Work instructions -> In the listing below, find every line containing "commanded" and copy it out.

Supplied information ->
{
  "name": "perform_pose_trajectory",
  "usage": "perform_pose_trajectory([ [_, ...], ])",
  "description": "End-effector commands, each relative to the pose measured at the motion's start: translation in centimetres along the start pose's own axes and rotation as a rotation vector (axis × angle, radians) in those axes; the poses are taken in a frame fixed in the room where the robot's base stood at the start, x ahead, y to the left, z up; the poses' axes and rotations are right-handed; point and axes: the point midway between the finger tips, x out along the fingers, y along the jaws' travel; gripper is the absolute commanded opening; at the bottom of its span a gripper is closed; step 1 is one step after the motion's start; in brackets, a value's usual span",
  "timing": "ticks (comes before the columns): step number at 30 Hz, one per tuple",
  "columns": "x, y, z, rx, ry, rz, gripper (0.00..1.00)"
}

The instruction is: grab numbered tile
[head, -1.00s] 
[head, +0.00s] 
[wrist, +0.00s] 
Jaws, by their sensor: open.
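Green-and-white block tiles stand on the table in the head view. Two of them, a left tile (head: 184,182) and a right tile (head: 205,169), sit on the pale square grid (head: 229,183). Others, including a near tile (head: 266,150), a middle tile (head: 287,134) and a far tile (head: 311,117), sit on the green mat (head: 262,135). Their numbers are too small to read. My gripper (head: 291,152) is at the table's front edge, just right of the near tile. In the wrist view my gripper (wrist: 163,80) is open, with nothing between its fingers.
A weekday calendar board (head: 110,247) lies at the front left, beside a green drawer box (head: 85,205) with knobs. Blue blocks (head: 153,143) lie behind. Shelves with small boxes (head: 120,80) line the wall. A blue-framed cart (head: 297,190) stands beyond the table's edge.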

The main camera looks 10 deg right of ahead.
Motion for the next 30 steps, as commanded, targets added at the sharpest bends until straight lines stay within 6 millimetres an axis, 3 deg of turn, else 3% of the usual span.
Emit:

Answer to the problem ->
  "description": "End-effector commands, each relative to the pose measured at the motion's start: translation in centimetres along the start pose's own axes and rotation as a rotation vector (axis × angle, radians) in those axes; the poses are taken in a frame fixed in the room where the robot's base stood at the start, x ahead, y to the left, z up; the poses' axes and rotations are right-handed; point and axes: the point midway between the finger tips, x out along the fingers, y along the jaws' travel; gripper is the absolute commanded opening; at the bottom of its span a gripper is closed; step 1 is one step after the motion's start; in brackets, a value's usual span",
Motion for the next 30 steps, as commanded, targets added at the sharpest bends until straight lines stay within 6 millimetres an axis, 3 deg of turn, else 3% of the usual span.

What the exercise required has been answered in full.